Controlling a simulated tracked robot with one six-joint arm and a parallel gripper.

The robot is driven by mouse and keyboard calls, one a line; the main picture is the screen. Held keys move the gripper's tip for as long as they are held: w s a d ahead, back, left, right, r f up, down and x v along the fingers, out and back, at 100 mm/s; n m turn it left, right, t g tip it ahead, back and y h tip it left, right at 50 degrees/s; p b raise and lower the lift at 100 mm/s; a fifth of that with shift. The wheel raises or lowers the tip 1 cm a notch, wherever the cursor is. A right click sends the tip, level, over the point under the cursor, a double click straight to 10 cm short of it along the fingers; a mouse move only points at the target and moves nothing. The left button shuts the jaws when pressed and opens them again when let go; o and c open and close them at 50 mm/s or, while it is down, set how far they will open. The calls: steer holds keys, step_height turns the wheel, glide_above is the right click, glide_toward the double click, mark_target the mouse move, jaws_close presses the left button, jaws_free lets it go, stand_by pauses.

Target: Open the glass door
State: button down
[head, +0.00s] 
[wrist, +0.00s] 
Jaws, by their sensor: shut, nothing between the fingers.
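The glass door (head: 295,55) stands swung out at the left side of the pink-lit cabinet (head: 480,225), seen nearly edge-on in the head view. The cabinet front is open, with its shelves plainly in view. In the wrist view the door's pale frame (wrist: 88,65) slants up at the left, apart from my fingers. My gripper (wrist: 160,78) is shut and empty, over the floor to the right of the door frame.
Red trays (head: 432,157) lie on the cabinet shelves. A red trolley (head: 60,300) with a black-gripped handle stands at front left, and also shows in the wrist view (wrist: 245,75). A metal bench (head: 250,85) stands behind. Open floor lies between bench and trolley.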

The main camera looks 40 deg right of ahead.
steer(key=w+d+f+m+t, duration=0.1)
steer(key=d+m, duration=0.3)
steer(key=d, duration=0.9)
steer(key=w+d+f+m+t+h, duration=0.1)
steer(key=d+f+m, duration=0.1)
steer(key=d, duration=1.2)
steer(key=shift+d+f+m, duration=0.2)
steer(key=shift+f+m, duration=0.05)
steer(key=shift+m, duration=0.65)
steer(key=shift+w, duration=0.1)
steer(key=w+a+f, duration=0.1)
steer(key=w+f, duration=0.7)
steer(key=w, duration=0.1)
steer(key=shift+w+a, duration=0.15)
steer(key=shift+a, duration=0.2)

______

__To be done__
Quote the line that contains "State: button down" and each line after it through the end of the data, exactly, leaving out everything else.

__Result for this task__
State: button down
[head, +0.00s] 
[wrist, +0.00s] 
Jaws, by their sensor: shut, nothing between the fingers.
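The glass door (head: 295,55) stands swung out at the left side of the pink-lit cabinet (head: 480,225), seen nearly edge-on in the head view. The cabinet front is open, with its shelves plainly in view. In the wrist view the door's pale frame (wrist: 88,65) slants up at the left, apart from my fingers. My gripper (wrist: 160,78) is shut and empty, over the floor to the right of the door frame.
Red trays (head: 432,157) lie on the cabinet shelves. A red trolley (head: 60,300) with a black-gripped handle stands at front left, and also shows in the wrist view (wrist: 245,75). A metal bench (head: 250,85) stands behind. Open floor lies between bench and trolley.

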The main camera looks 40 deg right of ahead.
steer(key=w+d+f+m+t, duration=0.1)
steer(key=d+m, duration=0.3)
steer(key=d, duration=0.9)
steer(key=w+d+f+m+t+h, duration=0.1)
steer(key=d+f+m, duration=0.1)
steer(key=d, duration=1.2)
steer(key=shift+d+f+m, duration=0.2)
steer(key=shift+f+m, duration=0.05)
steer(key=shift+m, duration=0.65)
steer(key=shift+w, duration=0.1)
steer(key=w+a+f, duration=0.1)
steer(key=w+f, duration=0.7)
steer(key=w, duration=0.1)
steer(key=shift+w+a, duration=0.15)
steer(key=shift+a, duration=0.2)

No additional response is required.